First, there is Allied’s breach of contract count IV. Here, Allied alleges that U.S. Steel

removed certain buildings from the scope of Allied’s dismantling work without compensating

Allied for the buildings’ scrap value, thus violating the 1992 Specification’s removal compensation

provision. See R.43 (2d Am. Compl.) (Page ID #549–51).

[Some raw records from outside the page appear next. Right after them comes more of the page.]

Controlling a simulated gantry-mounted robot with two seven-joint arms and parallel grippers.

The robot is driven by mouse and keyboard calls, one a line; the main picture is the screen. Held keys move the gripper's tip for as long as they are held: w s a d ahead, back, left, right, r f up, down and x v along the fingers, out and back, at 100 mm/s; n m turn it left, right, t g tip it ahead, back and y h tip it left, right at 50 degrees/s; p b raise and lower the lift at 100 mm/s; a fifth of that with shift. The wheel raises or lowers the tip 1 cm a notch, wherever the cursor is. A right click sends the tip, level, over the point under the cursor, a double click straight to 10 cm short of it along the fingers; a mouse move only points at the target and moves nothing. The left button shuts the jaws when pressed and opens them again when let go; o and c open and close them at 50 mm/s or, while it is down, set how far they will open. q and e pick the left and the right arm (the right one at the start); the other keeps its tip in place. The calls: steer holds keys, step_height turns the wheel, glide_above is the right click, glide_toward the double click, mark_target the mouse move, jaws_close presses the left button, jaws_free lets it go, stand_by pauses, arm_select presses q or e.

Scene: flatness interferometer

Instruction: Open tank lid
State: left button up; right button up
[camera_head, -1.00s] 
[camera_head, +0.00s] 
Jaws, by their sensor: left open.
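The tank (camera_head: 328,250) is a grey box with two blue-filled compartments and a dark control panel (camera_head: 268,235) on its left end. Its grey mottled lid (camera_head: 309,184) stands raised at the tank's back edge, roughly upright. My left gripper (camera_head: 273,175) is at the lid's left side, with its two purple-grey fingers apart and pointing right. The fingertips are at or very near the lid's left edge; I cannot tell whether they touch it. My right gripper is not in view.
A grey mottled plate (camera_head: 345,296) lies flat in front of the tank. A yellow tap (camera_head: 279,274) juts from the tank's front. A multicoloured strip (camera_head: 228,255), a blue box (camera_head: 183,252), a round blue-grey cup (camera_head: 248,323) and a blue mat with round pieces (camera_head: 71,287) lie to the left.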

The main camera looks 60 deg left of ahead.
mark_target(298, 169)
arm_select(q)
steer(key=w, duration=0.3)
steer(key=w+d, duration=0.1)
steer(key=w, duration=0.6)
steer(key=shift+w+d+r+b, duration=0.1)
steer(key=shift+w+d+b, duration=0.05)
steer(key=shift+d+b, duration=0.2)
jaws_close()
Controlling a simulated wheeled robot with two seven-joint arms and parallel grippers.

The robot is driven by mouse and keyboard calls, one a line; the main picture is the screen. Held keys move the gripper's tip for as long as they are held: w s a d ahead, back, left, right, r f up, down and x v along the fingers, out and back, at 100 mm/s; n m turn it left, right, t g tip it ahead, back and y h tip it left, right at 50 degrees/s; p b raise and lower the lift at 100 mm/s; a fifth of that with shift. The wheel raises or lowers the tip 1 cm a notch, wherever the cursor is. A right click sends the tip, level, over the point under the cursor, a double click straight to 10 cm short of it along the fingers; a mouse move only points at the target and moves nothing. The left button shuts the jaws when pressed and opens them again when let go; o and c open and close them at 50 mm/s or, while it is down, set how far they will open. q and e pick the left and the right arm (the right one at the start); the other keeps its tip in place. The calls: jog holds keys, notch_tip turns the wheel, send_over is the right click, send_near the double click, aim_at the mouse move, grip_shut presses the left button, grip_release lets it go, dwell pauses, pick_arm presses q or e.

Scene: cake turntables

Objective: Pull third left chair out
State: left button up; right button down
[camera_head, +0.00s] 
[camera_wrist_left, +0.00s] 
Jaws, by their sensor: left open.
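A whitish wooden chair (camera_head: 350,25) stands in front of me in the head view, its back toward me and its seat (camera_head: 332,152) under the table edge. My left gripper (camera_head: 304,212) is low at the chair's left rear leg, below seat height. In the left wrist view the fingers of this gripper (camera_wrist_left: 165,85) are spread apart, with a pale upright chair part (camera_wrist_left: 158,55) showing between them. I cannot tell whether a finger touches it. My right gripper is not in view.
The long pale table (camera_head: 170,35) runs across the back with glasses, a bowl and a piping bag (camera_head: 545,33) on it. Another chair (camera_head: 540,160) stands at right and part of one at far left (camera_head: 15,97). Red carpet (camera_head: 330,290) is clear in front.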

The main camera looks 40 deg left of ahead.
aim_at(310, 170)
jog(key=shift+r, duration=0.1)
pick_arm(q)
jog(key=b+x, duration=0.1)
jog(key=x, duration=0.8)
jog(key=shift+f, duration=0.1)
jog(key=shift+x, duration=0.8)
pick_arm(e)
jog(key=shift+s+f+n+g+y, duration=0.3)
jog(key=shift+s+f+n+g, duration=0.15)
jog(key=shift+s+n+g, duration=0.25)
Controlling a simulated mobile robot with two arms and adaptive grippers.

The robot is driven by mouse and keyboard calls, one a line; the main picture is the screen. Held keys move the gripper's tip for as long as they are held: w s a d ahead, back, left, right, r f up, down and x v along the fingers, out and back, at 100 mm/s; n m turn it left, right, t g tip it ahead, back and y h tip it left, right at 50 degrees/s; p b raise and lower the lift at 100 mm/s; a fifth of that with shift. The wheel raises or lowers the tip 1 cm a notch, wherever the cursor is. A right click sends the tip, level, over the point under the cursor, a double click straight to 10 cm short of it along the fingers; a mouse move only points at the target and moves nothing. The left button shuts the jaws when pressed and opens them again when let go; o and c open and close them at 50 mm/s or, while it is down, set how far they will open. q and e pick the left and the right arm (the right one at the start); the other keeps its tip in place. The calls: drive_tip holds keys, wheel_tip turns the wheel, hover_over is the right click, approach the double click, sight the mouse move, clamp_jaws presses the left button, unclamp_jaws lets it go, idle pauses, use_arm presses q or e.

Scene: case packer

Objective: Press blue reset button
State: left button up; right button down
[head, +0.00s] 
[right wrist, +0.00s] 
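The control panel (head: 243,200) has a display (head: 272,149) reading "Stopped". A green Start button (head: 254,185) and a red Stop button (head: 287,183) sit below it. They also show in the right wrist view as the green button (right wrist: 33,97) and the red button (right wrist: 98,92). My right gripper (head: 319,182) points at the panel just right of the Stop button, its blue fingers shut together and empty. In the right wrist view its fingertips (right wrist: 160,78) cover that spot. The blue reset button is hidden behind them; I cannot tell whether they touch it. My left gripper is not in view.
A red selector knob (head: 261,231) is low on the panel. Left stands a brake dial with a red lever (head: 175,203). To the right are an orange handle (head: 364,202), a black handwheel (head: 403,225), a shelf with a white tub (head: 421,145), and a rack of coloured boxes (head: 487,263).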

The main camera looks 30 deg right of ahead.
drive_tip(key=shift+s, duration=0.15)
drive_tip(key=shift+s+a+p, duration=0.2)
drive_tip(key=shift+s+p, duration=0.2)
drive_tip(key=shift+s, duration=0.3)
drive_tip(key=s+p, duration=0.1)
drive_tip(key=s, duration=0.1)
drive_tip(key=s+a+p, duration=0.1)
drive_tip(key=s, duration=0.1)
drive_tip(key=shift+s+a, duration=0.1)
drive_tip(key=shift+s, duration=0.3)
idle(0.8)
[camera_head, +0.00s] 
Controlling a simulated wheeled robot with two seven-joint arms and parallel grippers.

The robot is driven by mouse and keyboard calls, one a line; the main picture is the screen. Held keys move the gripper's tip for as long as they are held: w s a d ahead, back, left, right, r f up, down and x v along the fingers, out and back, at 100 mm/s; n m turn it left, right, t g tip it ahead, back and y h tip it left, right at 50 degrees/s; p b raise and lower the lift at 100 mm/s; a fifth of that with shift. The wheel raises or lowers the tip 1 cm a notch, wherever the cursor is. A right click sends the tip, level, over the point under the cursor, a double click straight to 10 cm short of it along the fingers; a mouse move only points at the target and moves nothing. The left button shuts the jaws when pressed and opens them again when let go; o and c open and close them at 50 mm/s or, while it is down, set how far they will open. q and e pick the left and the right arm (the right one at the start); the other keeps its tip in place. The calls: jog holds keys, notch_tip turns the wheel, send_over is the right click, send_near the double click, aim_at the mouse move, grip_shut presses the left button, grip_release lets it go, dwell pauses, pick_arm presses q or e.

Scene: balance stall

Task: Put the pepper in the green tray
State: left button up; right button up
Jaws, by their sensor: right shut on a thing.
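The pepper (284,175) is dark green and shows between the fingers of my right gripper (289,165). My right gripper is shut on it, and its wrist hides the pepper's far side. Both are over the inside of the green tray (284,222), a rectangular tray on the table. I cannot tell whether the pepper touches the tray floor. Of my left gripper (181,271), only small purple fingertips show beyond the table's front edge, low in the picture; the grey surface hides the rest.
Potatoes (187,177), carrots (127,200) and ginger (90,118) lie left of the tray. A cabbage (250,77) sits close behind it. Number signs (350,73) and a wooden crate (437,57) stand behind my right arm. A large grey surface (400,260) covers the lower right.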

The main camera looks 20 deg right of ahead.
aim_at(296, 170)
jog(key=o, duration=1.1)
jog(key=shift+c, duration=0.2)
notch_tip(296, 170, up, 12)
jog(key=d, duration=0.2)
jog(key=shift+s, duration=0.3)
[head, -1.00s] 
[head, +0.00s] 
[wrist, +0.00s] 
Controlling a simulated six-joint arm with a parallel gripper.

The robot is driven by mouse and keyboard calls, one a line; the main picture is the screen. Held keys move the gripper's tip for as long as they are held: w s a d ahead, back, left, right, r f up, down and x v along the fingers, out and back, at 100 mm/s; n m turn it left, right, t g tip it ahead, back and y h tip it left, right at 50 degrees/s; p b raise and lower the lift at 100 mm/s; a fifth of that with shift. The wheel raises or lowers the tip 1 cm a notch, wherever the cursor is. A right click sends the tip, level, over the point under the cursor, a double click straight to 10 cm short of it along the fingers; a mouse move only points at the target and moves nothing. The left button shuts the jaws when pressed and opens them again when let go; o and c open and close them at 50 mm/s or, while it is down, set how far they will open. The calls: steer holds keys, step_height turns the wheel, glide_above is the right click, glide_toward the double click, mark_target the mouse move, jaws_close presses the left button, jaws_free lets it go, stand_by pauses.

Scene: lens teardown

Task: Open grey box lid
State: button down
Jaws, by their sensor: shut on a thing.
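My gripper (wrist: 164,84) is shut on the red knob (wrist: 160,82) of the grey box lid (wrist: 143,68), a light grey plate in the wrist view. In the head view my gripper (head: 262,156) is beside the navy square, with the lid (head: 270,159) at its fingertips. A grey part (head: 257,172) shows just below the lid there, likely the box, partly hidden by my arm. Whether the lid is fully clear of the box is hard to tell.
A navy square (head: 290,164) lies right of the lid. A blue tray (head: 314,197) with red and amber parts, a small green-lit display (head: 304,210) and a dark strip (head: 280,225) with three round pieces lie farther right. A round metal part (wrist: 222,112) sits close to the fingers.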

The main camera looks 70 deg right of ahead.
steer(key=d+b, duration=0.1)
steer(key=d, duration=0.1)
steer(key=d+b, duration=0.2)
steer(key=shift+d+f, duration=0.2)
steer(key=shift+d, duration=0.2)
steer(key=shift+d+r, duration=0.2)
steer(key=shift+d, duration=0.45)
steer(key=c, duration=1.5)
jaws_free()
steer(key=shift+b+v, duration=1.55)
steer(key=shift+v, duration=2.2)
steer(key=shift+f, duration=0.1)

And, as evidence of this breach, Allied

points to the following trial testimony and documentation:

(1) In 2004, U.S. Steel “released and authorized” the Fairless plant’s “Tin and Sheet” facility for dismantling (thus awarding that facility to Allied under the 2003 AIP), see, e.g., R.274 (Trial Tr.) (Page ID #18768–77); (2) Shortly thereafter, Allied commenced work at the Tin and Sheet facility (thus satisfying the removal compensation provision’s precondition for compensation), see, e.g., id. at Page ID #18857, 18868; (3) during or after June 2008,2 U.S. Steel removed from Allied’s scope of dismantling work certain buildings within the Tin and Sheet facility, see, e.g., Allied I, 726 F. App’x at 285 (collecting record citations); (4) U.S. Steel failed to pay Allied 50% of the removed buildings’ “Scrap Value,” in violation of the 1992 Specification’s removal compensation provision, see, e.g., R.274 (Trial Tr.) (Page ID #18868–69); and (5) this breach caused Allied to suffer damages, see, e.g., R.280 (Trial Tr.) (Page ID #20558–61).

2 Why “June 2008”? Because, in our prior decision, we emphasized that the only reason U.S. Steel was not entitled to JMOL on Allied’s breach of contract counts IV and V (whereas U.S. Steel was so entitled on Allied’s other contract claim) was that “Allied introduced evidence that could lead a reasonable factfinder to conclude that U.S.